▸ Instructions for the task: Using the data below, return the stretch from the line that contains "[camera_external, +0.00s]" through the line that contains "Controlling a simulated", both included, exactly as it stands and nothing beyond it.

▸ Data for this task:
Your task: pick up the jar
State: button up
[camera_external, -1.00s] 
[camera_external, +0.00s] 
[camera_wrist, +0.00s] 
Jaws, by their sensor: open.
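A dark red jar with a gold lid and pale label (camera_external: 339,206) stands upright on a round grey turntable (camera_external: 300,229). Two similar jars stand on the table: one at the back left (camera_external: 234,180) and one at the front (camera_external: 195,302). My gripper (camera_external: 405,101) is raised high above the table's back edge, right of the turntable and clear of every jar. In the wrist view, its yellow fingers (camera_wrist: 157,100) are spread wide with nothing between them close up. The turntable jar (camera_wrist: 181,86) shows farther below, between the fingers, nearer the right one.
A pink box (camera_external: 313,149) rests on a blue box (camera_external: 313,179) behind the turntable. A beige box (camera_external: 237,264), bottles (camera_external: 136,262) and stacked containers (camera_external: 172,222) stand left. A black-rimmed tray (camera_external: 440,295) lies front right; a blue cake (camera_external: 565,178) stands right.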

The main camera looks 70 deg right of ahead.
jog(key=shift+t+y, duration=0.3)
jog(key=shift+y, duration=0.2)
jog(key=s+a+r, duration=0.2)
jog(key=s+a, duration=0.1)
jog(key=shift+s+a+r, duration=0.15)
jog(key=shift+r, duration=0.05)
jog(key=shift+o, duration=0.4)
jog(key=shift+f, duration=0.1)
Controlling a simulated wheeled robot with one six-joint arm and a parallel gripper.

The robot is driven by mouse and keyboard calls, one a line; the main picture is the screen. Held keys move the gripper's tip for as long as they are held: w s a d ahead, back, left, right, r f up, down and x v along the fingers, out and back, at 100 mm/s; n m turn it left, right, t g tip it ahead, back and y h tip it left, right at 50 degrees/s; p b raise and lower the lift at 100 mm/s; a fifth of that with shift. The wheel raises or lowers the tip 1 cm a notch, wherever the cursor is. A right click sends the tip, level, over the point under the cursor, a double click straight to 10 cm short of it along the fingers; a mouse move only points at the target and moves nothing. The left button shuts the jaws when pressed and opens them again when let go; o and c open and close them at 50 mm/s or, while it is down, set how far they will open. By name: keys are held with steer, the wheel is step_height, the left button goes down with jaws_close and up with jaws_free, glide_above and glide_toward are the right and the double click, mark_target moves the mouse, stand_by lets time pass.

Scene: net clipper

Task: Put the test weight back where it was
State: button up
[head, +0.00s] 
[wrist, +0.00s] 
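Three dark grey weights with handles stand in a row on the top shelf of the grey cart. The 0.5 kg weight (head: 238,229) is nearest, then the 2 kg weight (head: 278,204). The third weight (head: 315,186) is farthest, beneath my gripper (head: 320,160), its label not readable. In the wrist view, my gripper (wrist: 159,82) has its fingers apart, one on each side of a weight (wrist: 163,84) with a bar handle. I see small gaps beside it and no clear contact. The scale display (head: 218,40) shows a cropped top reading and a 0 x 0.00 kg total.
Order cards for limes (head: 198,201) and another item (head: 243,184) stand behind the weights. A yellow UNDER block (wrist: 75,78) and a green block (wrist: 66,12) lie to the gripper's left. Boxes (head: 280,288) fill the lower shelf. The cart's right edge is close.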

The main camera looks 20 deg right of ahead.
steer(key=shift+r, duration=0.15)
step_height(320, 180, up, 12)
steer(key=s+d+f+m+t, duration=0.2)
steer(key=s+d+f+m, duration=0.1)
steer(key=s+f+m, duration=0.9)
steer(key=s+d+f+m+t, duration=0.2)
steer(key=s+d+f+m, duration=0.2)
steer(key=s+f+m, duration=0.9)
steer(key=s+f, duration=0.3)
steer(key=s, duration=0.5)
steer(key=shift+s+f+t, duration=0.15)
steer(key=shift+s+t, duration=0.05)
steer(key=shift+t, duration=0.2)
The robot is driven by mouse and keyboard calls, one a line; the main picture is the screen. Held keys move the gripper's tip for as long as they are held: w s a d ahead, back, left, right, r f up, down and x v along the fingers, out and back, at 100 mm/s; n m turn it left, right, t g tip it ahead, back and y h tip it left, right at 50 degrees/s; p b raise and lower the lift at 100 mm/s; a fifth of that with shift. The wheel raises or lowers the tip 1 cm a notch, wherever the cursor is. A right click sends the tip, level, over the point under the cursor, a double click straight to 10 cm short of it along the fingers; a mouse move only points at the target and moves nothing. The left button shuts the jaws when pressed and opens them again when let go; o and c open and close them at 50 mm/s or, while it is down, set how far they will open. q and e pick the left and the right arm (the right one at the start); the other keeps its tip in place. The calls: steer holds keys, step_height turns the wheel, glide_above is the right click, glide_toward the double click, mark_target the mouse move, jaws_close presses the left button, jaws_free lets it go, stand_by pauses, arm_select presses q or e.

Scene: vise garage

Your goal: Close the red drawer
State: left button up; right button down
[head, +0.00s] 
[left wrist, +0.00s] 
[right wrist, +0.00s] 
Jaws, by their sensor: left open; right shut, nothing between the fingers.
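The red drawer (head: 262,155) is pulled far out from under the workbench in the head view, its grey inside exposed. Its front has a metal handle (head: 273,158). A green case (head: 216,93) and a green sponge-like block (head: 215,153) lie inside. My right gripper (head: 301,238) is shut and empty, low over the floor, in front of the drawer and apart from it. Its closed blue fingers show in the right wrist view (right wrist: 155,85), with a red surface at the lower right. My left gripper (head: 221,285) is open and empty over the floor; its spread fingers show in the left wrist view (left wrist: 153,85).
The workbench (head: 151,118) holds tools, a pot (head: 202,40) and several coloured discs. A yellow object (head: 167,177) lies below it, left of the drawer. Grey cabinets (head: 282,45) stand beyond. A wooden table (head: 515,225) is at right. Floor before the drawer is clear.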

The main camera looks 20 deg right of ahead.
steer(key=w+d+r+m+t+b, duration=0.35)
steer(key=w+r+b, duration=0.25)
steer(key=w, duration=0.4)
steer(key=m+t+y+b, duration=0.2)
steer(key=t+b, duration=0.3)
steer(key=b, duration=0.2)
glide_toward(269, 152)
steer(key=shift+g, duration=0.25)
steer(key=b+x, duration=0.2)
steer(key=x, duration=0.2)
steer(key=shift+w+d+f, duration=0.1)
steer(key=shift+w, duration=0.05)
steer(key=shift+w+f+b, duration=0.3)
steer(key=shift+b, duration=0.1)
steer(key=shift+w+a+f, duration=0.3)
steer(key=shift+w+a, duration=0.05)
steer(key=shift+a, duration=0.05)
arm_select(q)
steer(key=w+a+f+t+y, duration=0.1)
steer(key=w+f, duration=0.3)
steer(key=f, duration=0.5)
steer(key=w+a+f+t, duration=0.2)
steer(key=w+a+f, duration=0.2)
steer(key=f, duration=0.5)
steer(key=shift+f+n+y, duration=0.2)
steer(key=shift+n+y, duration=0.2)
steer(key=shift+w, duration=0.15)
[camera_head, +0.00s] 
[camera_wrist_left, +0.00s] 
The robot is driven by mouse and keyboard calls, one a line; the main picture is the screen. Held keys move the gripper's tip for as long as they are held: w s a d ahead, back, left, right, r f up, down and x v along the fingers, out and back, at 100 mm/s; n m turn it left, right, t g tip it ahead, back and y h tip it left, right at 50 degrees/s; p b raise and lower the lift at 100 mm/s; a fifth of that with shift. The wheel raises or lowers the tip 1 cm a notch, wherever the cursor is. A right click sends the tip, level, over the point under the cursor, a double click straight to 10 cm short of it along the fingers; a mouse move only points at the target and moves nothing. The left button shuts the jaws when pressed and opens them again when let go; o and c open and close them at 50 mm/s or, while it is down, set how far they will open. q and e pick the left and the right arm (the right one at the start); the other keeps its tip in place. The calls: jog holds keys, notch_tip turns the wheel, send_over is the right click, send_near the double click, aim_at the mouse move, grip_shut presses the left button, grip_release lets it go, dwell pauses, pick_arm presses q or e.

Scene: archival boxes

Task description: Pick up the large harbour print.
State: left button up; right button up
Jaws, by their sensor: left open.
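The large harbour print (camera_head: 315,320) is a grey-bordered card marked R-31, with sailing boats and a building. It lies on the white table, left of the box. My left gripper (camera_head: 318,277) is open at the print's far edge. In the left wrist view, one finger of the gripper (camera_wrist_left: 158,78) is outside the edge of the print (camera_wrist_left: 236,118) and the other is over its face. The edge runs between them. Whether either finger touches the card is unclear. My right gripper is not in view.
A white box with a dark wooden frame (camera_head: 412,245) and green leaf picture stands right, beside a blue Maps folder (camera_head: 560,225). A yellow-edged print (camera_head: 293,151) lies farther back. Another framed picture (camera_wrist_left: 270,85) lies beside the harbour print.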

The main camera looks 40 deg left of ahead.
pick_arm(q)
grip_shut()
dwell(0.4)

▸ Solution for this problem:
[camera_external, +0.00s] 
[camera_wrist, +0.00s] 
Jaws, by their sensor: open.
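A dark red jar with a gold lid and pale label (camera_external: 339,206) stands upright on a round grey turntable (camera_external: 300,229). Two similar jars stand on the table: one at the back left (camera_external: 234,180) and one at the front (camera_external: 195,302). My gripper (camera_external: 405,101) is raised high above the table's back edge, right of the turntable and clear of every jar. In the wrist view, its yellow fingers (camera_wrist: 157,100) are spread wide with nothing between them close up. The turntable jar (camera_wrist: 181,86) shows farther below, between the fingers, nearer the right one.
A pink box (camera_external: 313,149) rests on a blue box (camera_external: 313,179) behind the turntable. A beige box (camera_external: 237,264), bottles (camera_external: 136,262) and stacked containers (camera_external: 172,222) stand left. A black-rimmed tray (camera_external: 440,295) lies front right; a blue cake (camera_external: 565,178) stands right.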

The main camera looks 70 deg right of ahead.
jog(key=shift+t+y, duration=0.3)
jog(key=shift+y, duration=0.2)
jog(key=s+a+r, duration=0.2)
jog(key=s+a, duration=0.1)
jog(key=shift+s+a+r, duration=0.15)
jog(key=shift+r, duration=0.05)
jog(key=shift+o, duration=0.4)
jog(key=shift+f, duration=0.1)
Controlling a simulated wheeled robot with one six-joint arm and a parallel gripper.

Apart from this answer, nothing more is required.